INFORMATION PROVIDED.
"""

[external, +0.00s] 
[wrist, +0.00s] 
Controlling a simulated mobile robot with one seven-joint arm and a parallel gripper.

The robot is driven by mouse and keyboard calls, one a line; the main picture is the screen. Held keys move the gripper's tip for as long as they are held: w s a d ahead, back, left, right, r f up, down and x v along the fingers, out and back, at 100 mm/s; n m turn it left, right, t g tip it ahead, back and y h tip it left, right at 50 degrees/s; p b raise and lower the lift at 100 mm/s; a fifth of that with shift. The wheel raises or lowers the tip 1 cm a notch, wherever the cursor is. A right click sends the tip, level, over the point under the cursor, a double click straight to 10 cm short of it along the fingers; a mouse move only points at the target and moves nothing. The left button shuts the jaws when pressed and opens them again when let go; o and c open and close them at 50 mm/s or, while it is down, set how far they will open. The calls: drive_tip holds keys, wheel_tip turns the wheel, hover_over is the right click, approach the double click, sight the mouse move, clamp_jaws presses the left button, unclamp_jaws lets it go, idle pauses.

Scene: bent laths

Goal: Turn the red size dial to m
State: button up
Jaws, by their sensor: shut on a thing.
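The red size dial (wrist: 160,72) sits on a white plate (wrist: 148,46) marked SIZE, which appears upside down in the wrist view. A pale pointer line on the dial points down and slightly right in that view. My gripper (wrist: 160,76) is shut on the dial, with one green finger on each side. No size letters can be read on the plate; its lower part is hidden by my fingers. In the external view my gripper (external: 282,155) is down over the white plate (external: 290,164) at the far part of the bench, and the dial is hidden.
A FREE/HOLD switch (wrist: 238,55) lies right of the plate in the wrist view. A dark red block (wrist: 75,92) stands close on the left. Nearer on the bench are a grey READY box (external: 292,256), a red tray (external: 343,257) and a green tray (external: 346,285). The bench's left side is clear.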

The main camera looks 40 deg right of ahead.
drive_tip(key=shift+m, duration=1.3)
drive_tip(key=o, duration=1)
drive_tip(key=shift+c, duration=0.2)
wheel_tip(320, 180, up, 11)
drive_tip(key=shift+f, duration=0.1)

"""

Locate all lines in the listing above with the word "button" and copy them.

The robot is driven by mouse and keyboard calls, one a line; the main picture is the screen. Held keys move the gripper's tip for as long as they are held: w s a d ahead, back, left, right, r f up, down and x v along the fingers, out and back, at 100 mm/s; n m turn it left, right, t g tip it ahead, back and y h tip it left, right at 50 degrees/s; p b raise and lower the lift at 100 mm/s; a fifth of that with shift. The wheel raises or lowers the tip 1 cm a notch, wherever the cursor is. A right click sends the tip, level, over the point under the cursor, a double click straight to 10 cm short of it along the fingers; a mouse move only points at the target and moves nothing. The left button shuts the jaws when pressed and opens them again when let go; o and c open and close them at 50 mm/s or, while it is down, set how far they will open. The calls: drive_tip holds keys, wheel_tip turns the wheel, hover_over is the right click, approach the double click, sight the mouse move, clamp_jaws presses the left button, unclamp_jaws lets it go, idle pauses.
State: button up

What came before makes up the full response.